WHAT IS REQUIRED:
Every line holding the word "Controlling" counts once. Give the total, nothing more.

GIVEN INFORMATION:
■ ■ ■ ■ ■ ■ ■

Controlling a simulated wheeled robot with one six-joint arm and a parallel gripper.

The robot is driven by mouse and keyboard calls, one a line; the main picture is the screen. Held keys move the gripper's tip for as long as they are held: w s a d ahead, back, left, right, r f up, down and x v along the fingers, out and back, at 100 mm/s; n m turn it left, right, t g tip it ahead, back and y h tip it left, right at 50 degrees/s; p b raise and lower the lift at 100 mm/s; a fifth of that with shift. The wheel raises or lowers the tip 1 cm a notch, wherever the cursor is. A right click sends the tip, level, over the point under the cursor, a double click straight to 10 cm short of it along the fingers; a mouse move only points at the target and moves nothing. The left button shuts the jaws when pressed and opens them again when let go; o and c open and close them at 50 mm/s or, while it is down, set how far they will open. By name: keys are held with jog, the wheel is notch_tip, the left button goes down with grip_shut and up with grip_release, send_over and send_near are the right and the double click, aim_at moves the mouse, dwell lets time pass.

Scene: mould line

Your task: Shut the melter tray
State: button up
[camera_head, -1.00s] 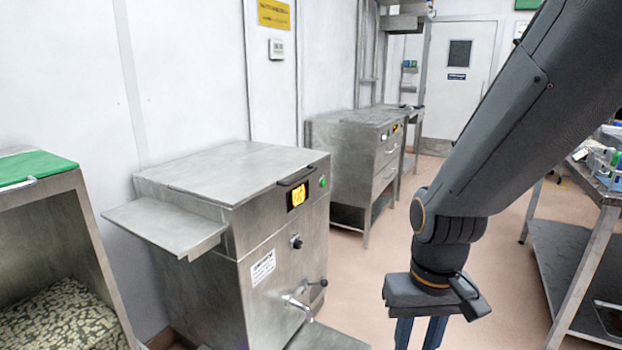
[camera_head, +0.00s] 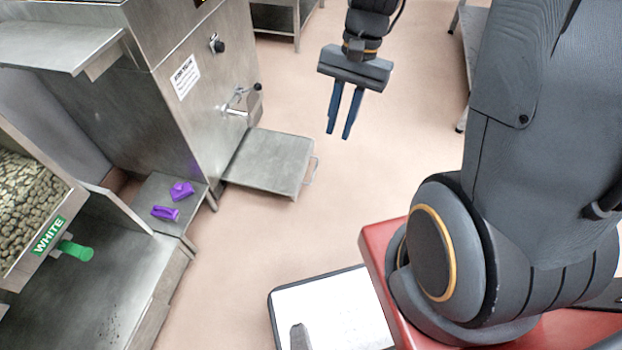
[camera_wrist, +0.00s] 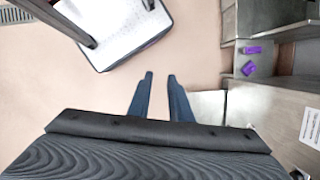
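The melter (camera_head: 190,85) is a steel cabinet with a knob, a label and a tap on its front. The melter tray (camera_head: 268,158) is a flat steel tray sticking out low from the melter's foot, with a thin handle (camera_head: 311,176) at its outer end. Part of the tray shows in the wrist view (camera_wrist: 206,104), beside my fingers. My gripper (camera_head: 338,135) is open and empty, fingers pointing down. It appears to the right of the tray's handle in the head view, apart from it and seemingly higher. The handle is not clear in the wrist view.
Two purple pieces (camera_head: 175,202) lie on a low steel surface left of the tray. A bin marked WHITE (camera_head: 50,237) with a green scoop handle (camera_head: 76,250) stands at the left. The tap (camera_head: 235,103) juts out above the tray. Floor right of the tray is clear.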

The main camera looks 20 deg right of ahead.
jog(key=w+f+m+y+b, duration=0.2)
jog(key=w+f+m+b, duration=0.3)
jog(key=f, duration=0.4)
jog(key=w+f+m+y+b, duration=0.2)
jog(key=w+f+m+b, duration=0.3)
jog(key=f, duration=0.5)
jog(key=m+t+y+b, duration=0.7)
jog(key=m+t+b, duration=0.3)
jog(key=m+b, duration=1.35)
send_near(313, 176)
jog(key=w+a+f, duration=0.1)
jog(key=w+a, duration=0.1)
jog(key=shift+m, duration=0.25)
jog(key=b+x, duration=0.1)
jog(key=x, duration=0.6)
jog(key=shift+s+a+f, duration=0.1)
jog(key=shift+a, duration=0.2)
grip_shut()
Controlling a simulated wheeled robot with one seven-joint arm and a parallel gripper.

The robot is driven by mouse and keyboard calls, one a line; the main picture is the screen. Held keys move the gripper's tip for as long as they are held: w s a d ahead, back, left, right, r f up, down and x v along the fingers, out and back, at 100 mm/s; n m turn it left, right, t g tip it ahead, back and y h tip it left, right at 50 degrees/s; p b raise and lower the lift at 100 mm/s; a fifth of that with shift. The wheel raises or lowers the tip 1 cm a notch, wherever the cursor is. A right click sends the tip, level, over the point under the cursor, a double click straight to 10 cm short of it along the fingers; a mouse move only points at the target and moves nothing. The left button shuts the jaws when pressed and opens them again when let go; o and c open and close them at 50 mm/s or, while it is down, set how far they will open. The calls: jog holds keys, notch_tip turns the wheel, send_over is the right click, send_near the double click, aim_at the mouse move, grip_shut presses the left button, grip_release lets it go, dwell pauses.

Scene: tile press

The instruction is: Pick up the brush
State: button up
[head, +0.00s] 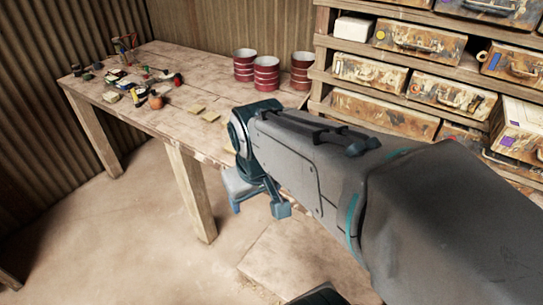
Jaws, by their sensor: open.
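Several small tools and bits lie in a cluster on the left part of the wooden table (215,85). They are too small to tell which one is the brush. A small item with a red part (178,79) lies at the cluster's right side. My gripper (272,198) hangs at the end of my arm, below table height and in front of the table's front edge. It is open, seen only in part, with nothing visible in it. It is well apart from the cluster. My arm hides the table's right end.
Red striped cans (266,74) stand at the table's back right. Pale flat tiles (209,116) lie near its front edge. Shelves with worn cases (370,72) stand at the right. The floor at the front left is clear.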

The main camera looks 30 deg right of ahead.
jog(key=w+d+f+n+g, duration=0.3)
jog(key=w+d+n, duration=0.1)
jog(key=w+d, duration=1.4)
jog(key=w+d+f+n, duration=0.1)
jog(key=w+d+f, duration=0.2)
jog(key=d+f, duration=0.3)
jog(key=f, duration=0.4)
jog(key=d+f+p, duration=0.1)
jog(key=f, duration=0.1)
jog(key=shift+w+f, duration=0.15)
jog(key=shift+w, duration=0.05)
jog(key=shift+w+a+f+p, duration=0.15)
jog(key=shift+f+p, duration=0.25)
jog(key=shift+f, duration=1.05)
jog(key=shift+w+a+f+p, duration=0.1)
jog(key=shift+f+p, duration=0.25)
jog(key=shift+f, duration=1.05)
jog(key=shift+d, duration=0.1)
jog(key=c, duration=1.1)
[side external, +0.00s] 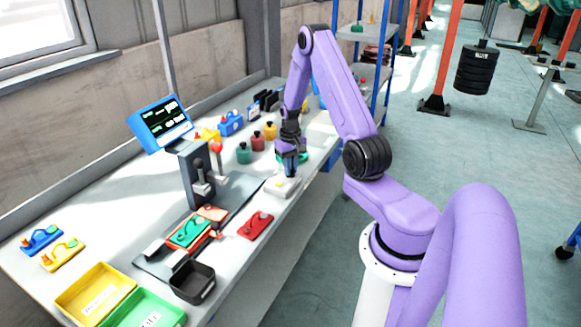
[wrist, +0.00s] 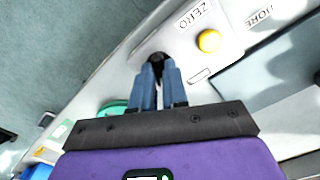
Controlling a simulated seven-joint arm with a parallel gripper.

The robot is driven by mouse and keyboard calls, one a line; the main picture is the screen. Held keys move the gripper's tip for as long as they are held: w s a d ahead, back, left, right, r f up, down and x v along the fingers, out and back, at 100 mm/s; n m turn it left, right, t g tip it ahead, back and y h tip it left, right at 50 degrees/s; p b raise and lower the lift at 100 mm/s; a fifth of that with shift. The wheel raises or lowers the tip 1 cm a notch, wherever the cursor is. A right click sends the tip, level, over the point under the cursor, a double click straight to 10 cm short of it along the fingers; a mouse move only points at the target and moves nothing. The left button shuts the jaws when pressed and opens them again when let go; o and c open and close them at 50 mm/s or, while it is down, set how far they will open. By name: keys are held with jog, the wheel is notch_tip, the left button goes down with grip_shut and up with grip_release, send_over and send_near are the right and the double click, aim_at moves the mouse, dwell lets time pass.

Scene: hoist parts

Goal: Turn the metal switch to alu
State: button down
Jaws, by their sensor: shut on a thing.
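A small white box (side external: 281,187) sits at the bench's right edge in the side external view. In the wrist view its pale top (wrist: 185,50) carries a yellow button, a ZERO label and a dark round knob (wrist: 157,57), which seems to be the metal switch. My gripper (wrist: 158,68) is shut on this knob, blue fingers pointing down at it. In the side external view my gripper (side external: 290,172) is above the back of the white box and hides the knob. I cannot read a mark for alu in either view.
The yellow button (wrist: 209,41) is close to the right of my fingers. A green round thing (wrist: 112,108) lies to their left. A red plate (side external: 256,225), a lever stand (side external: 197,175) and several weights (side external: 257,141) stand nearby.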

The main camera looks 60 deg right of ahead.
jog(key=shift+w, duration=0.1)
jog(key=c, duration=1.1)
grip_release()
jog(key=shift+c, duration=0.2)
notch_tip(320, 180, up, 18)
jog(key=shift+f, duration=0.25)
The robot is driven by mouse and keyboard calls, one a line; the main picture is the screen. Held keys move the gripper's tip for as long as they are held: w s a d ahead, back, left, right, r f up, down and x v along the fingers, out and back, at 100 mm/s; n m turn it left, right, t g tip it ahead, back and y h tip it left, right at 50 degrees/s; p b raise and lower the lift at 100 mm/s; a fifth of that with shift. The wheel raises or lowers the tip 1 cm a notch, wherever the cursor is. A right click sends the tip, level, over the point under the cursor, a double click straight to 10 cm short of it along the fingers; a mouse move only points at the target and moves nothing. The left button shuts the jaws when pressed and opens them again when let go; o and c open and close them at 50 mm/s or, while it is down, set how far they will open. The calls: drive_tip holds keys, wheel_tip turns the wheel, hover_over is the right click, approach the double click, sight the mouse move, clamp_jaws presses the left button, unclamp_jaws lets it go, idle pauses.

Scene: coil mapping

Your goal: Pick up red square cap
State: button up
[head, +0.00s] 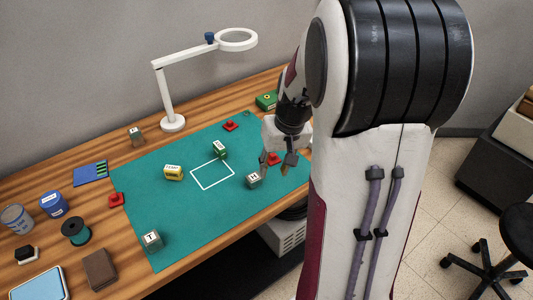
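Several small red pieces are in the head view. One red cap (274,159) shows between the fingers of my gripper (275,167), near the right side of the green mat (200,215). A second red piece (230,126) lies at the mat's far edge. A third red piece (117,200) lies at its left edge. They are too small to tell exactly which is square. My gripper points down with its fingers spread apart. I cannot tell whether it touches the red cap, and my arm hides part of the mat's right side.
A grey lettered block (253,180) stands close to the left of my gripper. A white magnifier lamp (172,123) stands behind. The mat's front middle is clear.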

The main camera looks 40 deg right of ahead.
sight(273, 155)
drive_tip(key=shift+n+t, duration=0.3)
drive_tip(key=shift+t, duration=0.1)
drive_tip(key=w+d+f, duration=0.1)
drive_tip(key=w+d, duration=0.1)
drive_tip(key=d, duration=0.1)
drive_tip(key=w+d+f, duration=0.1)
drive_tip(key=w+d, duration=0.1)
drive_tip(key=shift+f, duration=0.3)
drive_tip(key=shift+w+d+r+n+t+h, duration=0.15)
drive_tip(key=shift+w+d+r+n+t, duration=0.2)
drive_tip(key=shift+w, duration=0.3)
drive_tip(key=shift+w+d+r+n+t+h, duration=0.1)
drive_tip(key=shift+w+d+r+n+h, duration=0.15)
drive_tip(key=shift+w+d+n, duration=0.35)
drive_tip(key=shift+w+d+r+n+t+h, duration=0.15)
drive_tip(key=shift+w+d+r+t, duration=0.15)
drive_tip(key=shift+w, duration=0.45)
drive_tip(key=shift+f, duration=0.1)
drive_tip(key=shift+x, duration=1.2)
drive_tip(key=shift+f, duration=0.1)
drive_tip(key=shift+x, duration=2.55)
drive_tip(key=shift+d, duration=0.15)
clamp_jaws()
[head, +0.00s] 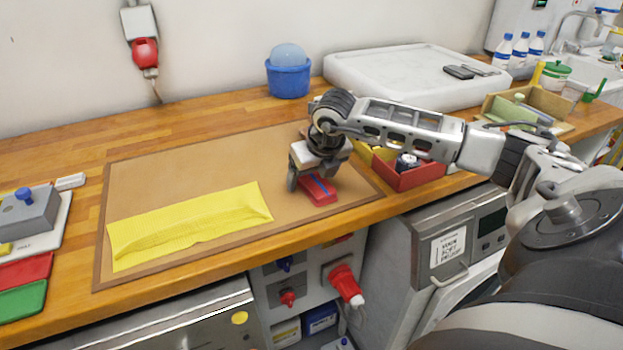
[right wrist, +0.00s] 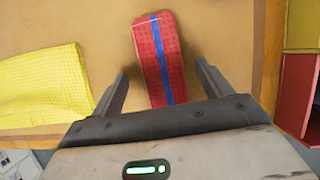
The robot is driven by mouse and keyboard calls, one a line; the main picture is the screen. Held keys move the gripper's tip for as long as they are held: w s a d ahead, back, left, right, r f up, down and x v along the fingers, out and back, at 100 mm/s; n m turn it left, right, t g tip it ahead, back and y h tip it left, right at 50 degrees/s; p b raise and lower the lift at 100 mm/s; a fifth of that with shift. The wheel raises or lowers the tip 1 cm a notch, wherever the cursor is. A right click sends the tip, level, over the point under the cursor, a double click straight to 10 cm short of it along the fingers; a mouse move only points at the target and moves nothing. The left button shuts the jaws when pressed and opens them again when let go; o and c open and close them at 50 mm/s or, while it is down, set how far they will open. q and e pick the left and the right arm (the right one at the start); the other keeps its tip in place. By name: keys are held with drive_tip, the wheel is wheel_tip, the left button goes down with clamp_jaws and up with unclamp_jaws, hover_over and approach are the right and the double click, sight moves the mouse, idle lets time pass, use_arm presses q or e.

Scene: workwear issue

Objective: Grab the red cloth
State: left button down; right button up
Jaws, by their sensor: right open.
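A small red cloth (head: 318,190) with a blue stripe lies folded on the brown mat, near its right end. In the right wrist view the red cloth (right wrist: 158,60) lies between and ahead of my fingers. My right gripper (head: 308,184) points down over the cloth and is open, with one finger on each side of it. In the right wrist view my right gripper (right wrist: 162,85) shows a gap between each finger and the cloth. My left gripper is not in view.
A yellow cloth (head: 185,225) lies left of the red one on the brown mat (head: 200,165). A red box (head: 420,177) stands just right of the mat. A blue bucket (head: 288,78) and a white slab (head: 385,75) are behind. The mat's upper left is clear.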

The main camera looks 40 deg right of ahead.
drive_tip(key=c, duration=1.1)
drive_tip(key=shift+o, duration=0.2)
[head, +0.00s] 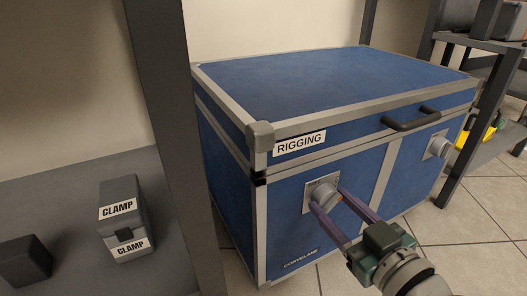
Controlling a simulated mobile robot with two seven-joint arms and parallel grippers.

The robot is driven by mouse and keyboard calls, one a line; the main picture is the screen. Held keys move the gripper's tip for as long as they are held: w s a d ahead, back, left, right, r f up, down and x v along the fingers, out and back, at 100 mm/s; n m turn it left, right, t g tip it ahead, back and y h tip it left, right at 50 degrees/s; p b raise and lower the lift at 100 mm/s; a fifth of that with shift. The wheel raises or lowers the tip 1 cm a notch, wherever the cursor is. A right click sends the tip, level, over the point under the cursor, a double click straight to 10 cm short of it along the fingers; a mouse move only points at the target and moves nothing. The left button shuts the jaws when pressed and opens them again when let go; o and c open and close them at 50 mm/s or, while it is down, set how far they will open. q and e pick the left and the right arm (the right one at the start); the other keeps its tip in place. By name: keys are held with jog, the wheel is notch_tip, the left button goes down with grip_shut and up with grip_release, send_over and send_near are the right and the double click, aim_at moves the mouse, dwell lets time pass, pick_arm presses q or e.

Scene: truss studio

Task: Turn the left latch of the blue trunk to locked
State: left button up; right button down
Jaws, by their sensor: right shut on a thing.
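The blue trunk (310,85) has grey metal edges, a "RIGGING" label and a closed lid. Its left latch (323,193) is a round grey knob on a square plate on the front face. My right gripper (327,200) comes in from the lower right, its two purple fingers shut on the left latch. The fingers partly cover the knob, so I cannot tell its turn position. The right latch (440,147) shows on the same face, apart from the gripper. My left gripper is not in view.
A dark handle (411,119) sticks out from the trunk's front. A dark upright post (178,120) stands close at the left. A grey shelf (75,200) holds a grey "CLAMP" box (123,220). Shelving with a yellow item (490,133) stands at the right. Tiled floor (470,215) is open at front right.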

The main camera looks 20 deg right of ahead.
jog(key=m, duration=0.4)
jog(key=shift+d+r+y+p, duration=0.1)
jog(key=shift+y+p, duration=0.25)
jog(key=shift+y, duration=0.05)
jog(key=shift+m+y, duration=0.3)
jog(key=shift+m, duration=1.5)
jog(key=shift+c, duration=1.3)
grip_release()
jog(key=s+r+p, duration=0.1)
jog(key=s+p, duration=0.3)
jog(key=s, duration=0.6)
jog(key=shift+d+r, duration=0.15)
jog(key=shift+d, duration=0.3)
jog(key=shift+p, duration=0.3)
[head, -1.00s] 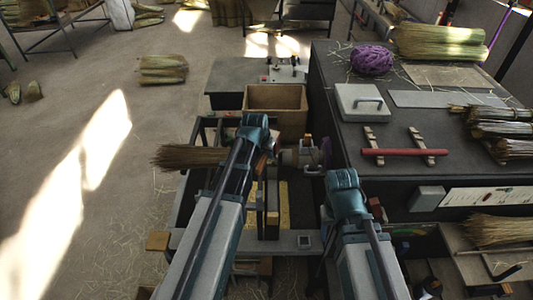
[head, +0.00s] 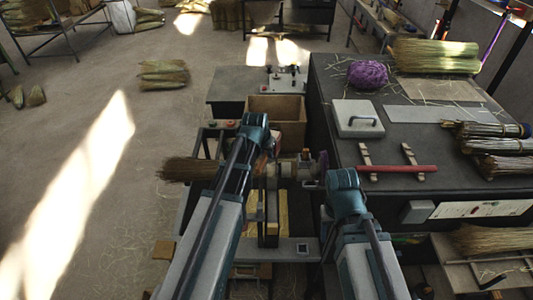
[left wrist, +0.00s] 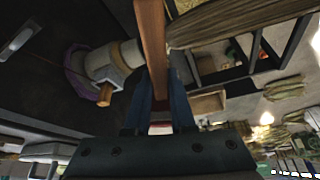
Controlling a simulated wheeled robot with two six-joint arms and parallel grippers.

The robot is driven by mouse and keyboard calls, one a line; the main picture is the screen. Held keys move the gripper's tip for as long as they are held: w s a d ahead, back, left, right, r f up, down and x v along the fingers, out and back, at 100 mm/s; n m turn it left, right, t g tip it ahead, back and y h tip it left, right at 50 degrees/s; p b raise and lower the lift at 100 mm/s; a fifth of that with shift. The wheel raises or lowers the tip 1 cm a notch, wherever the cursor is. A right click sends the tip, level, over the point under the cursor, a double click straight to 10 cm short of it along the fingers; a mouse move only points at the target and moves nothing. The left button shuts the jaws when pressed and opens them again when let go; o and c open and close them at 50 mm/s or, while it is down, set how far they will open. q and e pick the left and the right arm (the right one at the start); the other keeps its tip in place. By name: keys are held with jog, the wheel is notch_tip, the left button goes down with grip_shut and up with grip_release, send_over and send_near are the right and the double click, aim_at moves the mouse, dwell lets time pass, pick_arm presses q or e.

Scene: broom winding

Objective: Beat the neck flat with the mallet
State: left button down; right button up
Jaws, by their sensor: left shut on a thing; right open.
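The broom (head: 190,170) lies across the winding machine at centre left, its bristles pointing left; it also shows at the top of the left wrist view (left wrist: 225,20). Its neck is partly hidden behind my left arm. My left gripper (head: 255,135) is over the neck area. In the left wrist view my left gripper (left wrist: 158,108) is shut on the mallet, seen as a brown wooden bar (left wrist: 152,40) beside the broom; its far end is out of view. My right gripper (head: 345,182) is open beside the machine's right end, its fingertips hidden by the wrist.
A dark bench (head: 390,150) on the right holds a purple twine ball (head: 367,74), a red bar (head: 400,168) on wooden rests and straw bundles (head: 495,146). A brown bin (head: 277,105) stands behind the machine. The floor at left is mostly open.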

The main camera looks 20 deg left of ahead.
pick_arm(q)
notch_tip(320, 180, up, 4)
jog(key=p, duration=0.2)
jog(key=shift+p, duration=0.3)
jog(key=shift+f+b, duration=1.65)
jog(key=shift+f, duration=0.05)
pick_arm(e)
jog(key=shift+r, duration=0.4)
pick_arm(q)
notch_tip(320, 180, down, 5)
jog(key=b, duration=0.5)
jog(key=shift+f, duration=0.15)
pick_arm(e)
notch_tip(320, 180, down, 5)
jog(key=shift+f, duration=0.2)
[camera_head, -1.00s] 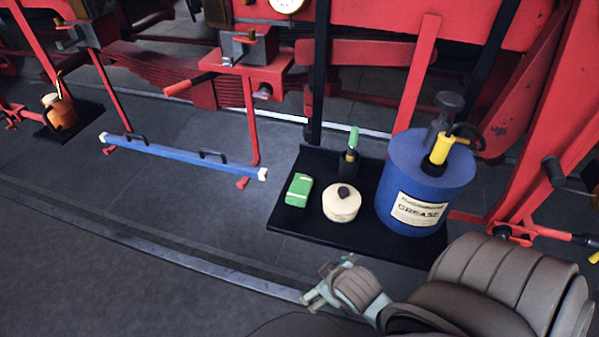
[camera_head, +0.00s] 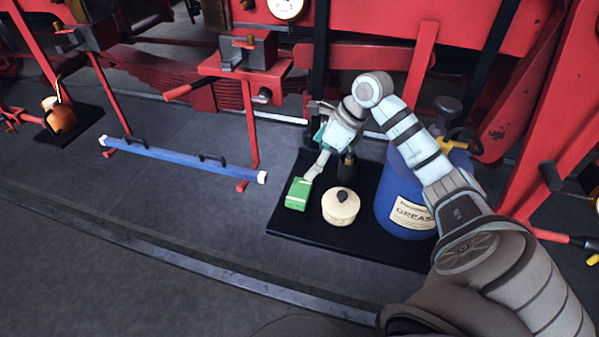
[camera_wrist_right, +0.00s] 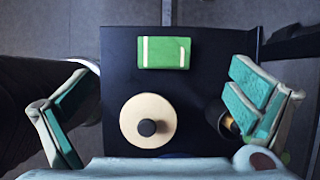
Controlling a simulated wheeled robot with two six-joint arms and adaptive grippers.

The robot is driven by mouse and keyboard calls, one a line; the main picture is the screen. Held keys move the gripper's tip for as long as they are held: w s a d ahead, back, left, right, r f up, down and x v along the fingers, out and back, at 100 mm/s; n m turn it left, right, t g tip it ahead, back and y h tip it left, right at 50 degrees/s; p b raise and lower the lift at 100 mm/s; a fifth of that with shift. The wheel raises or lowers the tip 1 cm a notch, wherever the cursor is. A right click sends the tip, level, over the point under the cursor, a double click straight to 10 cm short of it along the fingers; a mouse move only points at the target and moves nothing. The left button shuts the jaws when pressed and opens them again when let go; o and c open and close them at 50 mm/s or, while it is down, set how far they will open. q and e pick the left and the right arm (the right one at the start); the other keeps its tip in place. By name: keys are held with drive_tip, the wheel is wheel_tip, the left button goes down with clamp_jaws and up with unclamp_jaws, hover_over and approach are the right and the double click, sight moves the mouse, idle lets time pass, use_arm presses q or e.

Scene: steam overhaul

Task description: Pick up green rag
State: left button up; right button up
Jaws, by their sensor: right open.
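The green rag (camera_head: 298,194) is a small folded block with pale stripes. It lies on the left part of a black tray (camera_head: 291,226). In the right wrist view the rag (camera_wrist_right: 164,52) lies near the top of the tray, ahead of the fingers and midway between them. My right gripper (camera_head: 312,172) is above the tray, its tip close beside the rag in the head view. In the right wrist view my right gripper (camera_wrist_right: 160,110) has its fingers wide apart with nothing held. My left gripper is not in view.
A cream round tin (camera_head: 341,206) with a black knob stands beside the rag. A dark bottle (camera_head: 347,166) is partly hidden by my right arm. A blue grease drum (camera_head: 400,192) stands at the tray's right.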

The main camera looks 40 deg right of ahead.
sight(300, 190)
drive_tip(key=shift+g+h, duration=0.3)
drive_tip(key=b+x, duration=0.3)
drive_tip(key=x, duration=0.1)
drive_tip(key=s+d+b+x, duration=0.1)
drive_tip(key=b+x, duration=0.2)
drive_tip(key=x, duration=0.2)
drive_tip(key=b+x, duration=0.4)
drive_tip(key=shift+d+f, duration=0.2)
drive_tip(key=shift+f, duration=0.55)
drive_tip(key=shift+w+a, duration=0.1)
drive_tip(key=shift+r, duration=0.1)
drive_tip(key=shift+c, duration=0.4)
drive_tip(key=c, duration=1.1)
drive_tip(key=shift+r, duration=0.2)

■ ■ ■ ■ ■ ■ ■

CORRECT RESPONSE:
6